Opening with its heroine on her deathbed, (15A) is told almost entirely in flashback as writer-director Frances O’Connor takes the few verifiable details of the life of Emily Brontë (Emma Mackey) and weaves them into a vivid portrait of the artist as a young lady.
Shy and solitary, a ‘scruff’ who is more at home on the Yorkshire Moors than she is in the company of anyone outside her immediate family of Charlotte (Alexandra Dowling), Anne (Amelia Gething), Branwell (Fionn Whitehead) and her father Patrick (Adrian Dunbar), Emily is considered ‘the strange one’ by the Haworth villagers.
However, the arrival of a handsome new curate, Mr Weightman (Oliver Jackson-Cohen), proves a catalyst for Emily’s emotional, sexual and creative awakening, which – fuelled by an occasional tincture from Branwell’s stash of opium – sets Emily’s imagination aflame.

Eschewing historical rigor for creative reimagining (an early glimpse of Emily’s copy of Wuthering Heights with ‘Emily Brontë’ rather than her pseudonym ‘Ellis Bell’ on the spine confirms that Frances O’Connor won’t be constrained by factual details), Emily is as wildly passionate an affair as the celebrated novel, in which the tempestuous author is herself the inspiration for Cathy and Heathcliff.
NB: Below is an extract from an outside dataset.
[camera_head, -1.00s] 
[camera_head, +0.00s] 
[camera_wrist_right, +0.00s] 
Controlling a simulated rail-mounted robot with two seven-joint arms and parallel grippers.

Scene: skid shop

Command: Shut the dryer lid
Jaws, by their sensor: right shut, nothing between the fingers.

Emma Mackey is in superb form here, by turns aloof, manic and vibrant as she embodies the irrepressible Romanticism that inspired Wuthering Heights, and she gets very strong support from Alexandra Dowling as the self-consciously respectable Charlotte, and Fionn Whitehead as the debauched libertine Branwell.
Wuthering Heights fans might be disappointed that the fabled Yorkshire Moors are a little on the tame side, but for the most part Emily is a torrid and earthily poetic portrait of one of English literature’s true mavericks.